Following the June 1989 crackdown by the Chinese government on peaceful political demonstrations on Tiananmen Square in Beijing, President Bush imposed export sanctions on China. President Bush subsequently waived these sanctions for the export of three U.S.-origin satellites for launch from China. In February 1990, Congress passed the Tiananmen Square sanctions law (P.L. 101-246) to suspend certain programs and activities relating to the Peoples Republic of China. This law also suspends the export of U.S. satellites for launch from Chinese-owned vehicles.

First Transfer of Licensing Jurisdiction

In November 1990, the President ordered the removal of dual-use items from State's munitions list unless significant U.S. national security interests would be jeopardized. This action was designed to bring U.S. controls in line with the industrial (dual-use) list maintained by the Coordinating Committee for Multilateral Export Controls, a multilateral export control arrangement. Commercial communications satellites were contained on the industrial list. Pursuant to this order, State led an interagency review, including officials from Defense, Commerce, and other agencies to determine which dual-use items should be removed from State's munitions list and transferred to Commerce's jurisdiction. The review was conducted between December 1990 and April 1992. As part of this review, a working group identified and established performance parameters for the militarily-sensitive characteristics of communications satellites. During the review period, industry groups supported moving commercial communications satellites, ground stations, and associated technical data to the Commerce Control List.

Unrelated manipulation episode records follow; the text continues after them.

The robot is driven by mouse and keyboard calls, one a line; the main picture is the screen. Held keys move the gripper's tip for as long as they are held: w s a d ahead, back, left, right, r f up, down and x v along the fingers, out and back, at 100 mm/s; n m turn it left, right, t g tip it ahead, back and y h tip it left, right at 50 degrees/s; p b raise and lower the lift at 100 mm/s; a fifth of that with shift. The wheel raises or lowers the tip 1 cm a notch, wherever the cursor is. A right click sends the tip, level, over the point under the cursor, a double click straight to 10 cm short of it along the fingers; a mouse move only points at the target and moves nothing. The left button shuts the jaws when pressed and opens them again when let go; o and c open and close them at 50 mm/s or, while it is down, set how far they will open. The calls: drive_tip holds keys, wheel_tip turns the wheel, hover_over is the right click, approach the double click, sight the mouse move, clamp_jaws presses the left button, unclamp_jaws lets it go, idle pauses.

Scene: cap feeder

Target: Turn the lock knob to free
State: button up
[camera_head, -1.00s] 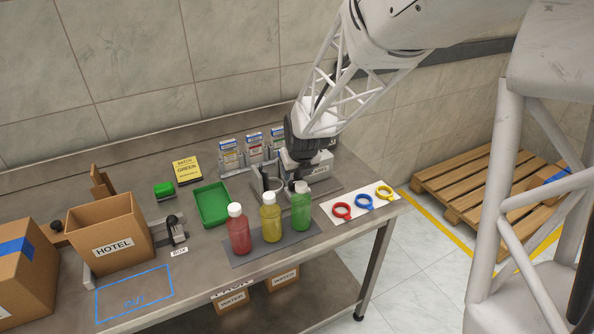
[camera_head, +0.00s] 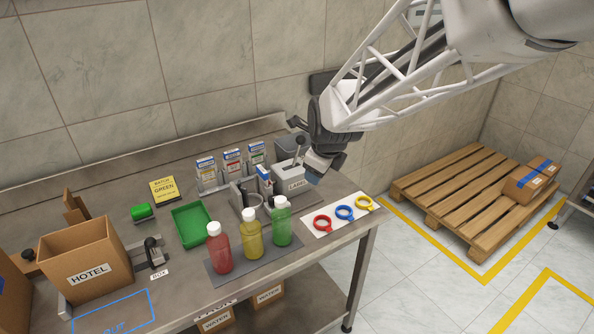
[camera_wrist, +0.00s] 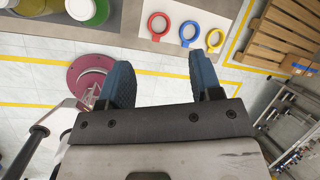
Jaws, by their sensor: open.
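No part is marked as the lock knob. A dark upright handle (camera_head: 299,145) stands on the grey unit labelled LABEL (camera_head: 292,179), right of the ring-shaped holder (camera_head: 254,200). A black-topped knob (camera_head: 151,243) sits on the metal clamp beside the HOTEL box. I cannot tell whether either is the lock knob, or how it is set. My gripper (camera_head: 323,172) hangs at the right side of the LABEL unit, apart from the clamp. In the wrist view its two blue fingers (camera_wrist: 163,75) are spread, with nothing between them.
Red (camera_head: 219,252), yellow (camera_head: 252,236) and green (camera_head: 281,224) bottles stand on a dark mat in front. Red, blue and yellow rings lie on a white sheet (camera_head: 316,223). A green tray (camera_head: 190,226) and the HOTEL box (camera_head: 85,256) are left. A pallet (camera_head: 455,205) lies on the floor right.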

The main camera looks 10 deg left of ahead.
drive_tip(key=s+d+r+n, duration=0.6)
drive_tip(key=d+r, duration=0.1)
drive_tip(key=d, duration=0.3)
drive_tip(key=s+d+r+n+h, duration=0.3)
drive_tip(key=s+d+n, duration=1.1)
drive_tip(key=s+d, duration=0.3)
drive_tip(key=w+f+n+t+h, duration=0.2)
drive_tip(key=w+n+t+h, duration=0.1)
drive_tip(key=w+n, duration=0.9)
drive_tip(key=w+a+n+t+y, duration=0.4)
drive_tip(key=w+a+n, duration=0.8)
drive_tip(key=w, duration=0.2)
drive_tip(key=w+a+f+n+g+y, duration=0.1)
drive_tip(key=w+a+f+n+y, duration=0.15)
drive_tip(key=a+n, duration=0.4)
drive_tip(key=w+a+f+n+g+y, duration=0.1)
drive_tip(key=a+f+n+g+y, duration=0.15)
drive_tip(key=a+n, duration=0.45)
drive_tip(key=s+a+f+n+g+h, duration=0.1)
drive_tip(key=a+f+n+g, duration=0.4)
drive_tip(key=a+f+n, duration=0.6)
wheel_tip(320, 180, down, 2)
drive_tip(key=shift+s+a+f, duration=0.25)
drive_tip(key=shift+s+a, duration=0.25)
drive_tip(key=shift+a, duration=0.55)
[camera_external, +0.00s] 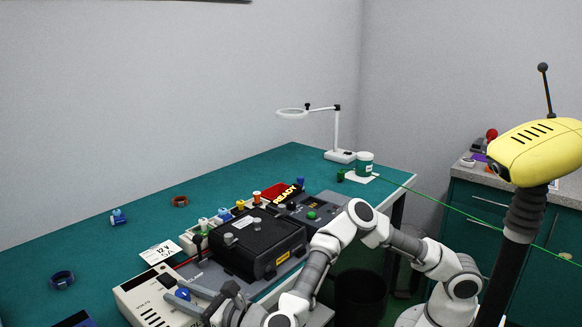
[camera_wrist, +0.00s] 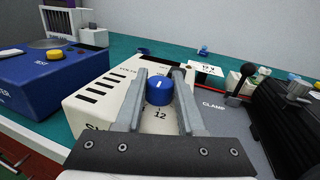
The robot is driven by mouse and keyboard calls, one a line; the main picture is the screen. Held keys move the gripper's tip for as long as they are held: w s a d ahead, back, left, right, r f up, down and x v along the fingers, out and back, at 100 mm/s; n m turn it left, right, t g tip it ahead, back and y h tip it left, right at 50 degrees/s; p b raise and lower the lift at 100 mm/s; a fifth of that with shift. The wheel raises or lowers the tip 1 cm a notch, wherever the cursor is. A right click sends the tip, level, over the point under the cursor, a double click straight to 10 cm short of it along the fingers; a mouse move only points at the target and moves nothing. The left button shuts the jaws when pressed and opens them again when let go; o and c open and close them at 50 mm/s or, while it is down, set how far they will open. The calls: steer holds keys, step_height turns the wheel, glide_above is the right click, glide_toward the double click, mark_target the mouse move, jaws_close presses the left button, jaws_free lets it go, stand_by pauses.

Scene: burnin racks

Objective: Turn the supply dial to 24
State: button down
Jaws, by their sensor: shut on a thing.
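The supply (camera_external: 150,297) is a cream box with dark slots and a "VOLTS" label at the front of the bench. It also shows in the wrist view (camera_wrist: 84,101). Its blue dial (camera_wrist: 159,91) has a white pointer mark, and a "12" is printed just below it. The dial shows small in the external view (camera_external: 183,294). My gripper (camera_wrist: 160,88) has a grey finger on each side of the dial and is shut on it. Other numbers around the dial are hidden by the fingers or too small to read.
A black box (camera_external: 258,242) on the grey clamp plate stands right of the supply. A card (camera_external: 161,252) reading "12 V 5A" lies behind. A blue box (camera_wrist: 52,77) with a yellow button stands left of the supply.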

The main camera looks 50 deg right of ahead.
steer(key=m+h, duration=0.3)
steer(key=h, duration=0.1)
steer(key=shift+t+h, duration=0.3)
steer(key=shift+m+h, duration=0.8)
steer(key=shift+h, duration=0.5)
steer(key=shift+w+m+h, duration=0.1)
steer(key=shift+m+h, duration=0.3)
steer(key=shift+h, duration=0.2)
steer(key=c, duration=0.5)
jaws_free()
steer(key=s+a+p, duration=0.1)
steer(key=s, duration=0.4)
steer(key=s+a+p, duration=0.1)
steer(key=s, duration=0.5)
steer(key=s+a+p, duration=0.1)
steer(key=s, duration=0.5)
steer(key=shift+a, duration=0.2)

In October 1992, State issued regulations transferring jurisdiction of some commercial communications satellites to Commerce. These regulations also defined what satellites remained under its control by listing nine militarily sensitive characteristics that, if included in a commercial communication satellite, warranted their control on State's munitions list. (These characteristics are discussed in appendix 1.) The regulations noted that parts, components, accessories, attachments, and associated equipment (including ground support equipment) remained on the munitions list, but could be included on a Commerce license application if the equipment was needed for a specific launch of a commercial communications satellite controlled by Commerce. After the transfer, Commerce noted that this limited transfer only partially fulfilled the President's 1990 directive.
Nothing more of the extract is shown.